Es fácil imaginarse que mi labor estaba condenada, en buena parte, al fracaso. Pero no hay tarea más bella que la del artesano que canta en la jaula de sus labores sin darse cuenta de que se le va la vida. Uno trabaja con fe cuando piensa que la labor de cada día sirve para que las cosas no mueran, para vencer la muerte, para gritarle a mi vieja Europa desfallecida, las palabras mágicas que  Jesús le dijo a la bella durmiente: Talyathá qumi ¡muchacha, levántate!

Prounciad en voz alta el conjuro de Jesús, porque las palabras de las lenguas muertas tienden a esconderse en las ruinas de la polisemia pero recuperan su energía y su valor mágico cuando el filólogo encuentra su pronunciación exacta: Taliatá qumi, taliatá pronunciado al modo dialectal de los galileos que hablaban con acento llano y  no aspiraba las haches… Eso es, Taliatá qumi, no taliathá...

La fantasía, antes que la memoria

A veces, jugaba con mis primas en el Turó Parc, un romántico y pequeño jardín que estaba cerca de su casa.

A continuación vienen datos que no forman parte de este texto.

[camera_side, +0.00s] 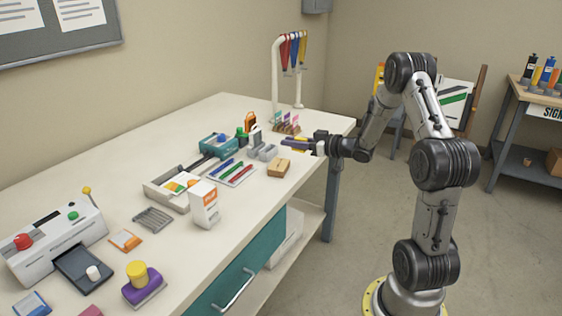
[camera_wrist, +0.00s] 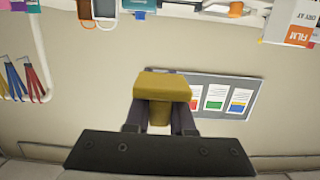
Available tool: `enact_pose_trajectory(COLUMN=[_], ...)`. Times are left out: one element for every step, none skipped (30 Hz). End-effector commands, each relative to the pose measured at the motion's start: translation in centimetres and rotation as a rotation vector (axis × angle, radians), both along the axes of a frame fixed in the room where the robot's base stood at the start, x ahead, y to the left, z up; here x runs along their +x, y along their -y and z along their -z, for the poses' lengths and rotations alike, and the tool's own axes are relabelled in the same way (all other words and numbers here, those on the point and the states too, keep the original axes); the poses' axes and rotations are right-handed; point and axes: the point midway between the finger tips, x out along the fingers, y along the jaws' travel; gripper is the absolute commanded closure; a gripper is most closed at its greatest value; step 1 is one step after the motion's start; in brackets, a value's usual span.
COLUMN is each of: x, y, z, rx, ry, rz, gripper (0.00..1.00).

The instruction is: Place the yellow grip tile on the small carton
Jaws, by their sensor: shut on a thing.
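The yellow grip tile (camera_wrist: 162,88) is a flat yellow block with a narrower stem, held between the two dark fingers of my gripper (camera_wrist: 160,118) in the wrist view. In the side view, my gripper (camera_side: 298,145) reaches in from the right over the bench's far right part. Only a small sliver of yellow shows between its fingers there. The small brown carton (camera_side: 278,169) sits on the bench near its front edge, below and slightly left of my gripper. The tile appears raised above the bench and apart from the carton.
A tray with coloured pens (camera_side: 231,172) lies left of the carton, with small grey bins (camera_side: 267,152) behind it. A white film box (camera_side: 204,203) stands nearer. A white hook stand (camera_side: 278,85) rises behind my gripper.

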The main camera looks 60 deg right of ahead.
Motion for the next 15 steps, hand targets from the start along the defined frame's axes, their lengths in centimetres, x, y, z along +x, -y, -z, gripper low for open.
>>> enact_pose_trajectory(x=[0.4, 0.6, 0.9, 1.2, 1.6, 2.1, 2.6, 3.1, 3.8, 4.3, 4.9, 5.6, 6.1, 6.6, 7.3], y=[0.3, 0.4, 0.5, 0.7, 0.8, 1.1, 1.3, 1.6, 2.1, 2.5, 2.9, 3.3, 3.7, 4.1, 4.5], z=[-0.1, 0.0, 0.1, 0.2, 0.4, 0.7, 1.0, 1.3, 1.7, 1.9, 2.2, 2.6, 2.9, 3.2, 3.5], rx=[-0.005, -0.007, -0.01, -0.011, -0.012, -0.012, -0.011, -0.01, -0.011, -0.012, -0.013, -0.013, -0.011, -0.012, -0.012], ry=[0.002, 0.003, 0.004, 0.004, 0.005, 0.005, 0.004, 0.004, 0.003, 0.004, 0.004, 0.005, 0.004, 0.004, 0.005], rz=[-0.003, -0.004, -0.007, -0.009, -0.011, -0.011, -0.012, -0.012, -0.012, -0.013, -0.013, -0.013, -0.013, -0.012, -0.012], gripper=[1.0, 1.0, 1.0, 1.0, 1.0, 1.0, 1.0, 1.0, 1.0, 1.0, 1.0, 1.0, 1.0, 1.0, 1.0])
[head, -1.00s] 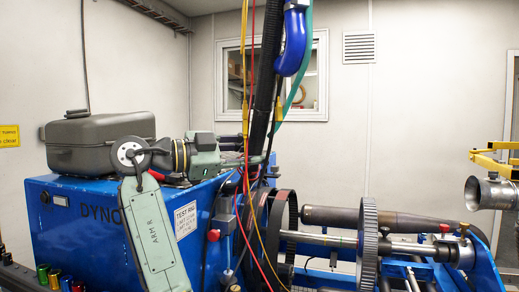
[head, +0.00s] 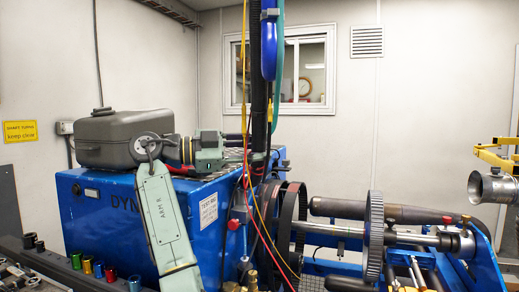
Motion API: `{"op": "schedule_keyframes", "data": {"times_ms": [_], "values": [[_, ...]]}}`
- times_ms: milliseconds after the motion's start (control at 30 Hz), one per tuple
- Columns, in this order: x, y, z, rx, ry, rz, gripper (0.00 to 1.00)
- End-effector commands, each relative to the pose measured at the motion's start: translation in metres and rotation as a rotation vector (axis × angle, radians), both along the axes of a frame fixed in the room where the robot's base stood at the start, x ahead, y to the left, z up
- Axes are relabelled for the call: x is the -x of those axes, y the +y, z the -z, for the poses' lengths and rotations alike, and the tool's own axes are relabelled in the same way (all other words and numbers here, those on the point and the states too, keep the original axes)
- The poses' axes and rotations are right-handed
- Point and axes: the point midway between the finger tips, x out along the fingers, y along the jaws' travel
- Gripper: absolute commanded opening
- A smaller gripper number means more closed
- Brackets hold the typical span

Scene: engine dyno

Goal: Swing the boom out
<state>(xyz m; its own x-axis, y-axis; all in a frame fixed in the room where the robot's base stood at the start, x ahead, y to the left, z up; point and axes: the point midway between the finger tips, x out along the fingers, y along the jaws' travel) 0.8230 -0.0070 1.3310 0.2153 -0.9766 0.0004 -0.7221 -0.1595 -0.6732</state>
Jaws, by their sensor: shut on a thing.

Es un parque umbroso y húmedo, donde las flores espléndidas de la primavera aparecen como pájaros exóticos entre senderos cubiertos de plumón verdoso. Pero, como me criaba solo, me había inventado muchas fantasías de niño solitario. Vivía rodeado de personajes y animales de ficción. Y disfrutaba considerándome un duende que solo tenía apariencia, pero no una vida real. Esto me daba grandes poderes, sobre todo cuando quería aislarme en mi mundo interior. Aunque ya solo conservo una mínima parte de esa fuerza, mi capacidad de aislamiento y de autismo, ha sido siempre la mejor de mis cualidades, como nos ocurre a todos los idiotas.

Tenía la costumbre de ponerle un nombre a todo lo que tocaban mis manos, aunque  fuese un mueble, un trozo de tierra o a cualquier gato o perro que pudiese acariciar. Cuando me llevaban al parque me había hecho mentalmente un mapa a escala ficticia de todos los accidentes de terreno, que yo calificaba como montañas, ríos y lagos; y estos últimos cambiaban según los charcos que formaba el agua de lluvia. Unos nenúfares en un estanque de agua oscura eran, para mi fantasía, un mundo encantado.

Mi padre me contaba que el Zoológico de Hamburgo era mucho más grande que todos los parques que yo conocía, tan grande que allí habitaban las tribus “negras” de Africa y construían sus poblados entre los animales salvajes. Jugando en la Plaza de Cataluña había descubierto una hormiga grande a la que puse enseguida el nombre de  Reina de las Hormigas.

Siempre he tenido esta imaginación inquieta y, desde que era muy pequeño, he vivido rodeado de mis propias fabulaciones, convencido de que los violines son siempre mágicos y suenan mejor cuando tienen leyendas ocultas que contar, o de que las cosas rotas –a condición de que sean obras de arte- pueden recomponerse solas si uno las conserva como obras inacabadas... Me gustan las cosas usadas y no me importa comprar en una subasta un ángel de biscuit si es bello, aunque le falte un dedo; quizás porque creo que no solo hay personas pobres sino también objetos necesitados... Ciertos errores, no todos, me despiertan las ganas de amar; como si Dios me hubiese hecho coleccionista de faltas. Quizás esta es la razón de que, a lo largo de mi vida,  haya amado siempre más a la gente imaginativa y fantasiosa, que a las personas inteligentes; porque la fantasía me parece lo único original e inimitable que queda en el mundo.

 

(Este texto inédito es un extracto, realizado por el propio autor, de su libro de memorias Llegar cuando las luces se apagan.  El autor hizo una  impresión  privada para su familia  y no ha querido darlo nunca a la edición, excepto este fragmento que ahora publicamos).